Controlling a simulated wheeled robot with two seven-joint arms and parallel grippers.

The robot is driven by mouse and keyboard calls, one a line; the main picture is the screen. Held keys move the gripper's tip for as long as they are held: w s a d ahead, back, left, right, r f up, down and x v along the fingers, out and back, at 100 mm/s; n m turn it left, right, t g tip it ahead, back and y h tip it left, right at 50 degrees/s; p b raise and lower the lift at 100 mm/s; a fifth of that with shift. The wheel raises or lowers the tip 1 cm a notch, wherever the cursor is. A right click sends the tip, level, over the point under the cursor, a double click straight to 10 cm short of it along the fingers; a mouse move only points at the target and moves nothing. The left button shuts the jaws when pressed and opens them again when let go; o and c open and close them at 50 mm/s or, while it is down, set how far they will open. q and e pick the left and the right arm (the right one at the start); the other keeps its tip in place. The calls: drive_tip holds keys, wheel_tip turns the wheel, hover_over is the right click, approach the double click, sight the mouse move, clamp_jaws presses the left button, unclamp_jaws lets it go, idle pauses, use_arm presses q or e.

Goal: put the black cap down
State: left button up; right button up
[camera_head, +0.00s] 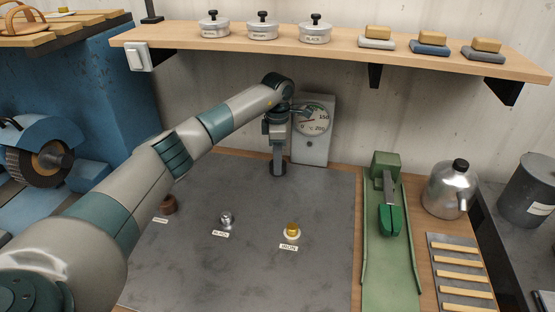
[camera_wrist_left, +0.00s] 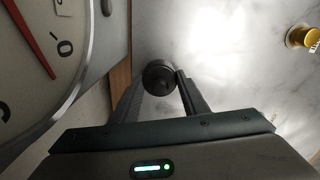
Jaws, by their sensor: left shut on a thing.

------------------------------

Your task: Reproduce the data verbatim. Do not carry any picture into the copy.

Solution to the exercise:
Controlling a simulated wheeled robot with two seven-joint arms and parallel grippers.

The robot is driven by mouse and keyboard calls, one a line; the main picture is the screen. Held keys move the gripper's tip for as long as they are held: w s a d ahead, back, left, right, r f up, down and x v along the fingers, out and back, at 100 mm/s; n m turn it left, right, t g tip it ahead, back and y h tip it left, right at 50 degrees/s; p b raise and lower the lift at 100 mm/s; a fifth of that with shift. The wheel raises or lowers the tip 1 cm a notch, wherever the cursor is. A right click sends the tip, level, over the point under the cursor, a double click straight to 10 cm short of it along the fingers; a mouse move only points at the target and moves nothing. The left button shuts the jaws when pressed and opens them again when let go; o and c open and close them at 50 mm/s or, while it is down, set how far they will open. q and e pick the left and the right arm (the right one at the start); the other keeps its tip in place. The calls: drive_tip holds keys, wheel_tip turns the wheel, hover_over is the right click, approach the double click, sight the mouse move, clamp_jaws presses the left button, unclamp_jaws lets it go, idle pauses, use_arm presses q or e.

Goal: put the black cap down
State: left button up; right button up
[camera_head, +0.00s] 
[camera_wrist_left, +0.00s] 
Jaws, by their sensor: left shut on a thing.

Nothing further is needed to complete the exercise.